## Exercise goal
Going through the material below, please gather all lines with the word "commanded" in them.

## Data excerpt
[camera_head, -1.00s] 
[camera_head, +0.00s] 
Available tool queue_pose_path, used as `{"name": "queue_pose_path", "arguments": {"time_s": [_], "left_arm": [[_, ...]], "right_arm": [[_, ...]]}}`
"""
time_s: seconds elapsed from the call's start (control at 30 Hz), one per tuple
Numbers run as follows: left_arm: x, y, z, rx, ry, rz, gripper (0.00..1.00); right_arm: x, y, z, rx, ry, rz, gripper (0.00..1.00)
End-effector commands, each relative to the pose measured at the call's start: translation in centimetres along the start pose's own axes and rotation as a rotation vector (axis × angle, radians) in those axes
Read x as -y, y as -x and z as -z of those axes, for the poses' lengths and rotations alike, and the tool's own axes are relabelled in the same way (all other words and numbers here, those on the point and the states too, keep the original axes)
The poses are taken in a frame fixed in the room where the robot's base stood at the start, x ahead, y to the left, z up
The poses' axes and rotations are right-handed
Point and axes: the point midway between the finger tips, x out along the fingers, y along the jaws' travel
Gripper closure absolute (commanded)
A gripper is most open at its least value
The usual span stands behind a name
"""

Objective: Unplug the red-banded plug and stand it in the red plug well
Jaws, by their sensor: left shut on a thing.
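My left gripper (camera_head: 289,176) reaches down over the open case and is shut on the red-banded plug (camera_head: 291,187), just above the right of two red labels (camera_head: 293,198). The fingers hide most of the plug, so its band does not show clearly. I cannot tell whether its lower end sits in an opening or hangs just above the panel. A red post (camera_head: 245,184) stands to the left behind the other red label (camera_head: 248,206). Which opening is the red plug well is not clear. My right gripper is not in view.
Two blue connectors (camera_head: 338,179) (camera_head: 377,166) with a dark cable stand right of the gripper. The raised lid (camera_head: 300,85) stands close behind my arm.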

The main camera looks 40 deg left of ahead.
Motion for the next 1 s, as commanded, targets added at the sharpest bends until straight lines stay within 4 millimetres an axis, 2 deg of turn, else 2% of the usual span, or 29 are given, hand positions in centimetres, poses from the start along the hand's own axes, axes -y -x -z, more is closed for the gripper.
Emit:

## Complete answer
Gripper closure absolute (commanded)
Motion for the next 1 s, as commanded, targets added at the sharpest bends until straight lines stay within 4 millimetres an axis, 2 deg of turn, else 2% of the usual span, or 29 are given, hand positions in centimetres, poses from the start along the hand's own axes, axes -y -x -z, more is closed for the gripper.

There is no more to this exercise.